**Task goal**
Retype the whole listing below, character for character.

**Given data**
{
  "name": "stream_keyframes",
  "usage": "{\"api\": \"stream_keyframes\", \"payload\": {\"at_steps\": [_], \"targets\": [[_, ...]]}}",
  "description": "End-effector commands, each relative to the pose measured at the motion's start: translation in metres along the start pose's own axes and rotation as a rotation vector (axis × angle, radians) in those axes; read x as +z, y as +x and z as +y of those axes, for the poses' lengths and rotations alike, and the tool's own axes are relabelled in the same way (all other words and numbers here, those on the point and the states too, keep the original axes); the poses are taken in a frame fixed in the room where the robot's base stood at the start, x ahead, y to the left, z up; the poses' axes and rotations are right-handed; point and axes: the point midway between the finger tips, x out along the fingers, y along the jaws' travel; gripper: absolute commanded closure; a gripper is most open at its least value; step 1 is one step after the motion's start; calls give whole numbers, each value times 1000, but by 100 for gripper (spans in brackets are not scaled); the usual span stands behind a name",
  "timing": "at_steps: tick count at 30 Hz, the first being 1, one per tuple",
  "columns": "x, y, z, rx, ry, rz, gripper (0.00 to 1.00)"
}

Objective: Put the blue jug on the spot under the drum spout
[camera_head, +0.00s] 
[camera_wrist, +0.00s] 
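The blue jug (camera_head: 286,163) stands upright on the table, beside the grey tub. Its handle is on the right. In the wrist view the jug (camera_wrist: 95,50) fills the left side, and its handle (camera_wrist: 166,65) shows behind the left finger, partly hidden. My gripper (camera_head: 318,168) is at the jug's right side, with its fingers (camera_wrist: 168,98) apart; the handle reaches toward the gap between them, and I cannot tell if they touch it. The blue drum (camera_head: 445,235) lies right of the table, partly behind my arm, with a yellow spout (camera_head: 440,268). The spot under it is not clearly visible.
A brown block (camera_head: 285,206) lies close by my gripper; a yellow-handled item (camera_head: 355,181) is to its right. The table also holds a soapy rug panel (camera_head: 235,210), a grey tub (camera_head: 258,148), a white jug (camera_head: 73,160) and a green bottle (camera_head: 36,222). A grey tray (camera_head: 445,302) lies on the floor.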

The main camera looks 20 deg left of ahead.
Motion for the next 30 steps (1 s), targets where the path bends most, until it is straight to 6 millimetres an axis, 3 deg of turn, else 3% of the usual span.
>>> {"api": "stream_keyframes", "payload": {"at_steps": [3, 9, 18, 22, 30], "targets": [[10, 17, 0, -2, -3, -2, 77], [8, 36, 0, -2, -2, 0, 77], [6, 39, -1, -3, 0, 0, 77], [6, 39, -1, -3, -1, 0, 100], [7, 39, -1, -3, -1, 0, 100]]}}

**Answer**
{
  "name": "stream_keyframes",
  "usage": "{\"api\": \"stream_keyframes\", \"payload\": {\"at_steps\": [_], \"targets\": [[_, ...]]}}",
  "description": "End-effector commands, each relative to the pose measured at the motion's start: translation in metres along the start pose's own axes and rotation as a rotation vector (axis × angle, radians) in those axes; read x as +z, y as +x and z as +y of those axes, for the poses' lengths and rotations alike, and the tool's own axes are relabelled in the same way (all other words and numbers here, those on the point and the states too, keep the original axes); the poses are taken in a frame fixed in the room where the robot's base stood at the start, x ahead, y to the left, z up; the poses' axes and rotations are right-handed; point and axes: the point midway between the finger tips, x out along the fingers, y along the jaws' travel; gripper: absolute commanded closure; a gripper is most open at its least value; step 1 is one step after the motion's start; calls give whole numbers, each value times 1000, but by 100 for gripper (spans in brackets are not scaled); the usual span stands behind a name",
  "timing": "at_steps: tick count at 30 Hz, the first being 1, one per tuple",
  "columns": "x, y, z, rx, ry, rz, gripper (0.00 to 1.00)"
}

Objective: Put the blue jug on the spot under the drum spout
[camera_head, +0.00s] 
[camera_wrist, +0.00s] 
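The blue jug (camera_head: 286,163) stands upright on the table, beside the grey tub. Its handle is on the right. In the wrist view the jug (camera_wrist: 95,50) fills the left side, and its handle (camera_wrist: 166,65) shows behind the left finger, partly hidden. My gripper (camera_head: 318,168) is at the jug's right side, with its fingers (camera_wrist: 168,98) apart; the handle reaches toward the gap between them, and I cannot tell if they touch it. The blue drum (camera_head: 445,235) lies right of the table, partly behind my arm, with a yellow spout (camera_head: 440,268). The spot under it is not clearly visible.
A brown block (camera_head: 285,206) lies close by my gripper; a yellow-handled item (camera_head: 355,181) is to its right. The table also holds a soapy rug panel (camera_head: 235,210), a grey tub (camera_head: 258,148), a white jug (camera_head: 73,160) and a green bottle (camera_head: 36,222). A grey tray (camera_head: 445,302) lies on the floor.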

The main camera looks 20 deg left of ahead.
Motion for the next 30 steps (1 s), targets where the path bends most, until it is straight to 6 millimetres an axis, 3 deg of turn, else 3% of the usual span.
>>> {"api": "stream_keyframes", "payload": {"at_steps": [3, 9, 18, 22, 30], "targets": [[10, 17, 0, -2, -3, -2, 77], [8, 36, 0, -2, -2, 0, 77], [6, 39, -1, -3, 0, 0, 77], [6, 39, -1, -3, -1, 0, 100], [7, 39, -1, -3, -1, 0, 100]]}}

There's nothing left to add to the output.